Skip every image and restate the data word for word.

◆ **RAW DATA**:
────────────────

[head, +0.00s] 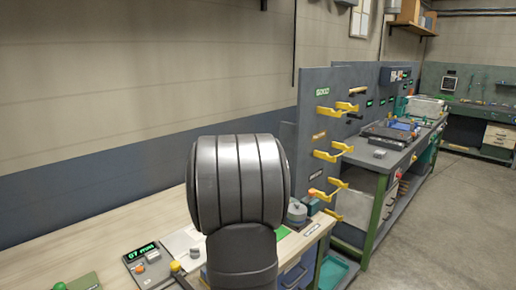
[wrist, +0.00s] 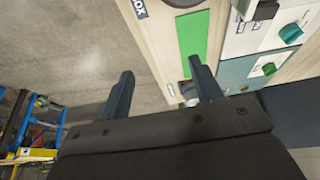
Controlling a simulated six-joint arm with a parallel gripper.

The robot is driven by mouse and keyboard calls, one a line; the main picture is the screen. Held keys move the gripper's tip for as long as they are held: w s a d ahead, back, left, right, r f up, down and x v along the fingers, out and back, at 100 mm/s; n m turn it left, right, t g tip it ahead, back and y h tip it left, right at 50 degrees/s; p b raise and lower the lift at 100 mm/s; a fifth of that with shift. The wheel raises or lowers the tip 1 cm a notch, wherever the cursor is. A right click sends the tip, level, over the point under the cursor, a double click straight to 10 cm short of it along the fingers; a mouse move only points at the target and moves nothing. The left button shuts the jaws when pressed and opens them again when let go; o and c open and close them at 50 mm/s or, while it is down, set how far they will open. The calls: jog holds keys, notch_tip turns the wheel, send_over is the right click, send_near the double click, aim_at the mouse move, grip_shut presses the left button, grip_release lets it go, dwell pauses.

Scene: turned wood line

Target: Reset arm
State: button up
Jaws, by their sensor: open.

────────────────

◆ **RESPONSE BELOW**:
[head, +0.00s] 
[wrist, +0.00s] 
Controlling a simulated six-joint arm with a parallel gripper.

The robot is driven by mouse and keyboard calls, one a line; the main picture is the screen. Held keys move the gripper's tip for as long as they are held: w s a d ahead, back, left, right, r f up, down and x v along the fingers, out and back, at 100 mm/s; n m turn it left, right, t g tip it ahead, back and y h tip it left, right at 50 degrees/s; p b raise and lower the lift at 100 mm/s; a fifth of that with shift. The wheel raises or lowers the tip 1 cm a notch, wherever the cursor is. A right click sends the tip, level, over the point under the cursor, a double click straight to 10 cm short of it along the fingers; a mouse move only points at the target and moves nothing. The left button shuts the jaws when pressed and opens them again when let go; o and c open and close them at 50 mm/s or, while it is down, set how far they will open. The calls: jog holds keys, notch_tip turns the wheel, send_over is the right click, send_near the double click, aim_at the mouse move, grip_shut presses the left button, grip_release lets it go, dwell pauses.

Scene: turned wood line

Target: Reset arm
State: button up
Jaws, by their sensor: open.

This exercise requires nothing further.